I'm a holist about rationality. That is, I agree with Julian Nida-Rumelin that it would be "perfectly rational to refrain from point-wise optimization because you do not wish to live the life which would result." Rationality involves abstraction. In particular, the rational decision is one that you would endorse from a timeless perspective. The answer to what you should do at any given moment derives from the broader question of how you want your whole life to go. Now, I want to defend an analogous holism about ethics.
The essence of ethical holism, as I conceive of it, is that individual rights and duties derive from the broader facts about what is desirable for society as a whole. This holistic approach to ethics is exemplified by my "institutional" theory of rights. It extends beyond merely legal rights, however -- indirect utilitarianism may likewise lead us to promote various social norms or duties that cannot be legally enforced.
An interesting application of ethical holism is to the question of 'boycotting the needy'. Let us assume that the institutions of prostitution and sweatshops make the world a better (i.e. slightly less miserable) place. The desperate people employed there are better off than they would be if deprived of this option. But then ethical holism suggests the following principle deriving permissibility from good institutions:
(PGI): If an institution is desirable, then people do not have a general obligation to refrain from participating in (or otherwise supporting) it.

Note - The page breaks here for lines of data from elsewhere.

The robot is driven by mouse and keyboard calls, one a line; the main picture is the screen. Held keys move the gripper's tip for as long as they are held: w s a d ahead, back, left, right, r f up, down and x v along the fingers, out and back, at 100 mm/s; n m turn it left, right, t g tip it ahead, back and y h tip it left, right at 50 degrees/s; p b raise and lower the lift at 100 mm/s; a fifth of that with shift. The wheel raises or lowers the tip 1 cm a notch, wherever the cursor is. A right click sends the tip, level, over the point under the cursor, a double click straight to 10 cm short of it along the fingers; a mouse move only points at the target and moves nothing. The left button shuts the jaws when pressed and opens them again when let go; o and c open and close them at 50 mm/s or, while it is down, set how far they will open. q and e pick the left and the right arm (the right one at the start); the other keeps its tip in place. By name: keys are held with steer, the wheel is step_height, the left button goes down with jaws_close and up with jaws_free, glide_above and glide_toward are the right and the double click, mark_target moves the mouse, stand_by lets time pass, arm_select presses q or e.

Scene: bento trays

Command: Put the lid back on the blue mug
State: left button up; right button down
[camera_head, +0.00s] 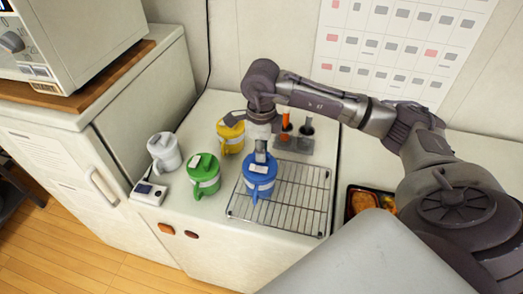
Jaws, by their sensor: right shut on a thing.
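The blue mug (259,187) stands at the left part of a wire rack on the counter. Its blue lid (261,167) is at the mouth of the mug; the gap between them, if any, is too small to tell. My right gripper (261,157) points down from above and is shut on the lid. Its fingertips partly cover the lid's top. My left gripper is not in view.
A green mug (203,180), a yellow mug (231,141) and a white mug (164,152) stand left of the wire rack (305,197). A small scale-like box (148,193) is at the front left. A utensil holder (293,143) stands behind; a bento tray (352,192) lies right.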

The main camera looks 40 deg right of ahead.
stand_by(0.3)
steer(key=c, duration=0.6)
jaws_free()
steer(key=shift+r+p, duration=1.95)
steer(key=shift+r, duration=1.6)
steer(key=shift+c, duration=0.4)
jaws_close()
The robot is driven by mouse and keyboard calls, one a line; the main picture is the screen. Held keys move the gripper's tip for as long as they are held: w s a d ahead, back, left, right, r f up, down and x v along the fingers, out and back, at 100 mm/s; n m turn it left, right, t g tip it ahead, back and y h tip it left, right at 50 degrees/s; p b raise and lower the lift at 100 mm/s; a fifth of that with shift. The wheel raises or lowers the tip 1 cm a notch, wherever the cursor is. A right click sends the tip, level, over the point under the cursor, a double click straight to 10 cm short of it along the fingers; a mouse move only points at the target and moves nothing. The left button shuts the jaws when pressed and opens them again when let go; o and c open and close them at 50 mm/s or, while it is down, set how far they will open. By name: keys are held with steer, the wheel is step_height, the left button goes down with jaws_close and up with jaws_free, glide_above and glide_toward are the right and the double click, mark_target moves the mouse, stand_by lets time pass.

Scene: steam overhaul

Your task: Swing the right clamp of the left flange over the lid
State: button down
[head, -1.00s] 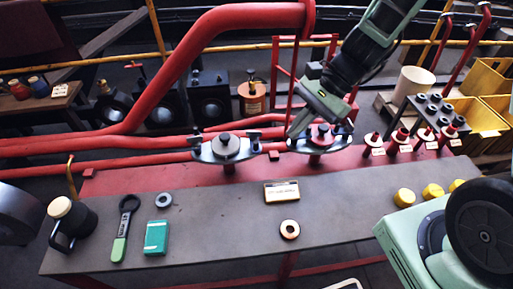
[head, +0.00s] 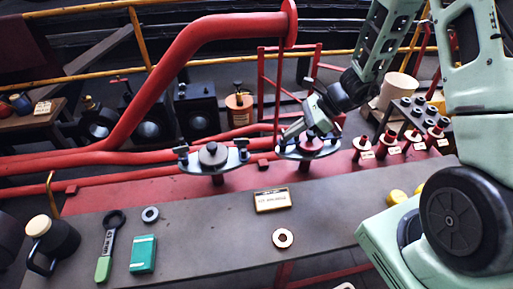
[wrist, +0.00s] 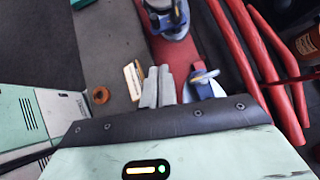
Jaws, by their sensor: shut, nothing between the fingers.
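The left flange (head: 190,166) stands on a red post behind the bench. A grey lid (head: 212,155) with a dark knob sits at its middle. Its right clamp (head: 242,148) stands at the right end, beside the lid. Its left clamp (head: 182,153) stands at the other end. In the wrist view the left flange (wrist: 172,32) is cut off by the top edge. My gripper (head: 287,138) is shut and empty, pointing down at the left part of the right flange (head: 306,153), partly covering it. Its closed fingers show in the wrist view (wrist: 158,85).
The bench (head: 200,215) holds a mug (head: 58,242), wrench (head: 107,245), teal box (head: 143,254), sign (head: 272,200) and rings (head: 283,238). Red pipes (head: 175,75) run behind the flanges. Several red-based parts (head: 362,145) stand to the right.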

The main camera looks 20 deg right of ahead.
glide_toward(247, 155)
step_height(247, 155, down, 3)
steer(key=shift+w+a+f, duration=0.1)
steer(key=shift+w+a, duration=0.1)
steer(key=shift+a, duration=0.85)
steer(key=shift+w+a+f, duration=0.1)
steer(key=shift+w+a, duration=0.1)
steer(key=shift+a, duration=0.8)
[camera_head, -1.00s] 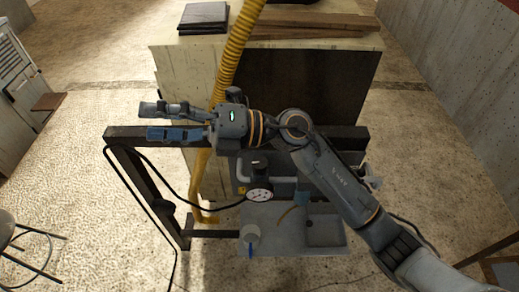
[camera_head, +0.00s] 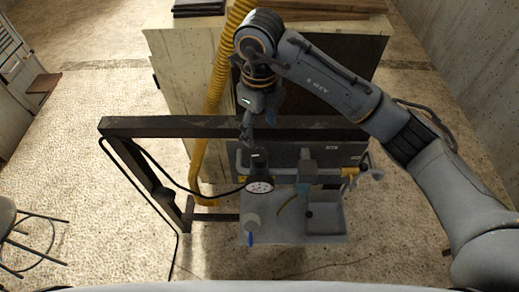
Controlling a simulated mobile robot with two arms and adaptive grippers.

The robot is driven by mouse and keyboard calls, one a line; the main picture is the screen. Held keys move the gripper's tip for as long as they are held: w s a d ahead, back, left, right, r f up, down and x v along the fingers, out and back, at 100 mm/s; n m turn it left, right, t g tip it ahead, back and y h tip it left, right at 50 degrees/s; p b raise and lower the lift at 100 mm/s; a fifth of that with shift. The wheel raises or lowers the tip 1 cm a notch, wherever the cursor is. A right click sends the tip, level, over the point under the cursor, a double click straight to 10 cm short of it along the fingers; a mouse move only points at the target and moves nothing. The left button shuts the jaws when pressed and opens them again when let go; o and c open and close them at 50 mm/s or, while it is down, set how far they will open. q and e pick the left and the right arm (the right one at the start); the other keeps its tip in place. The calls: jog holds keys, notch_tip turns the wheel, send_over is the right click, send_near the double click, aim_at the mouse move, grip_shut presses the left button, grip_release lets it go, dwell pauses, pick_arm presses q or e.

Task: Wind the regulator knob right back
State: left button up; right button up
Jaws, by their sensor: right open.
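The regulator's dark knob (camera_head: 258,158) stands above a round white-faced gauge (camera_head: 260,187) on the rack. My right gripper (camera_head: 248,138) points down just above and slightly left of the knob, beside the black rail. Its fingers are small and seen nearly edge-on; it holds nothing that I can see. I cannot tell whether a fingertip touches the knob. My left gripper is not in view.
The black rack rail (camera_head: 180,127) crosses behind the knob. A grey tray (camera_head: 327,222) hangs below, with a blue-tipped white bottle (camera_head: 252,226) to its left. A yellow hose (camera_head: 222,75) runs down a wooden cabinet behind. A black cable loops at left.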

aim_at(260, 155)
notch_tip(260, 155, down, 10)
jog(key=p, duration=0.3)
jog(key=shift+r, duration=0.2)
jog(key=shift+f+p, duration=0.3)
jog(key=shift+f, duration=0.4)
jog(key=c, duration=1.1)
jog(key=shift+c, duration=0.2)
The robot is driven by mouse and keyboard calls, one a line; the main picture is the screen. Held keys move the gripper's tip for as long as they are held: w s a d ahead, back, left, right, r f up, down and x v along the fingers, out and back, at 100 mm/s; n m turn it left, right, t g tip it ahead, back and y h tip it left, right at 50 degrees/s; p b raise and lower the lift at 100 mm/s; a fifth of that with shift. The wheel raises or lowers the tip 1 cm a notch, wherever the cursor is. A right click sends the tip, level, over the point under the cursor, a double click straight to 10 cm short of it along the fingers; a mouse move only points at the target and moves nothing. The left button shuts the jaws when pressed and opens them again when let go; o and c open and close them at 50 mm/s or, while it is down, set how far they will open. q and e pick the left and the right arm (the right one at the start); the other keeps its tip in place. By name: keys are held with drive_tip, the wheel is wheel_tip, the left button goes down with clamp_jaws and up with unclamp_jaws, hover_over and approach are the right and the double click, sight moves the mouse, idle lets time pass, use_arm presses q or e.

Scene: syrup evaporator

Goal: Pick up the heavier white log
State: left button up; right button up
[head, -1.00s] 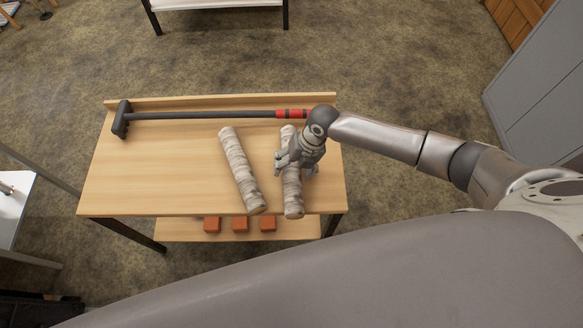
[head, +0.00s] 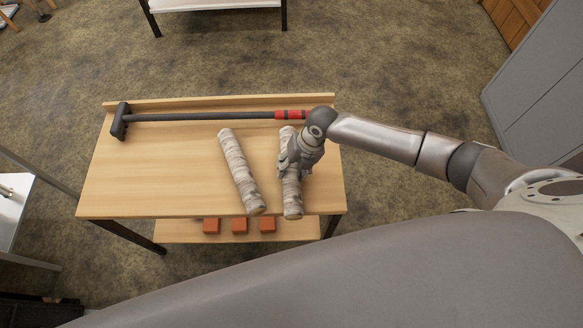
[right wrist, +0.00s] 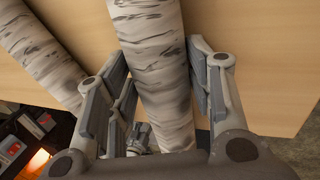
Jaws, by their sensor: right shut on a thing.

This seems a very plausible principle. There is something incoherent about the views of someone who grudgingly approves of the institution of prostitution (because it makes the women involved better off than they would otherwise be) and yet insists that it is morally impermissible for Johns to do business with them. You know, "he who wills the end, wills the means," and all that. If you support a general policy, you must allow people to implement it. Hence, to condemn the participants, you must first denounce the general policy. It is this broader level that the holist asks us to focus on.